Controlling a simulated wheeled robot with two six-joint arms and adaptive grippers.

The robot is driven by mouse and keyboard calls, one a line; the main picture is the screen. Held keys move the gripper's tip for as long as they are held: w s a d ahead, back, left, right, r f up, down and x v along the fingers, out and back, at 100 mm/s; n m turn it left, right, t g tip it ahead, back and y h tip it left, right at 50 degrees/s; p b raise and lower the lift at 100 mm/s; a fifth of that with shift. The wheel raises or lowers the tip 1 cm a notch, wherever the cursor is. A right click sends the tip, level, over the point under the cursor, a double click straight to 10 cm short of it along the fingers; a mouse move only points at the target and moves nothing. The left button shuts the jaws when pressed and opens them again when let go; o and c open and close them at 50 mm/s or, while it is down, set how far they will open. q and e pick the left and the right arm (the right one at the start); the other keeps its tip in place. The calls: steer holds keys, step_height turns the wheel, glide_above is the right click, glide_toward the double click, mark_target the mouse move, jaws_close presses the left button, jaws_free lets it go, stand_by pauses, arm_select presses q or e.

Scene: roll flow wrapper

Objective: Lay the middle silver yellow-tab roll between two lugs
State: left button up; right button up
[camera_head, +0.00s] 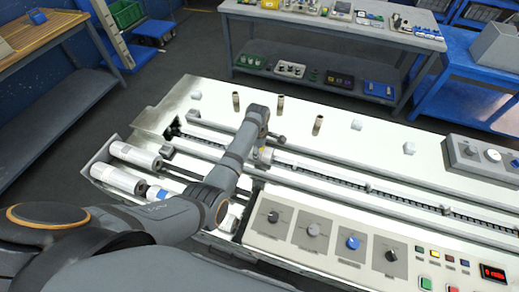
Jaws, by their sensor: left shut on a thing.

◇ ◇ ◇ ◇ ◇

> [Exercise brief]:
Copy out each line exactly, without the pictures.

> [Result for this exercise]:
Controlling a simulated wheeled robot with two six-joint arms and adaptive grippers.

The robot is driven by mouse and keyboard calls, one a line; the main picture is the screen. Held keys move the gripper's tip for as long as they are held: w s a d ahead, back, left, right, r f up, down and x v along the fingers, out and back, at 100 mm/s; n m turn it left, right, t g tip it ahead, back and y h tip it left, right at 50 degrees/s; p b raise and lower the lift at 100 mm/s; a fifth of that with shift. The wheel raises or lowers the tip 1 cm a notch, wherever the cursor is. A right click sends the tip, level, over the point under the cursor, a double click straight to 10 cm short of it along the fingers; a mouse move only points at the target and moves nothing. The left button shuts the jaws when pressed and opens them again when let go; o and c open and close them at 50 mm/s or, while it is down, set how far they will open. q and e pick the left and the right arm (the right one at the start); the other keeps its tip in place. The calls: steer holds keys, step_height turns the wheel, glide_above is the right click, glide_toward the double click, mark_target the mouse move, jaws_close presses the left button, jaws_free lets it go, stand_by pauses, arm_select presses q or e.

Scene: roll flow wrapper

Objective: Lay the middle silver yellow-tab roll between two lugs
State: left button up; right button up
[camera_head, +0.00s] 
Jaws, by their sensor: left shut on a thing.

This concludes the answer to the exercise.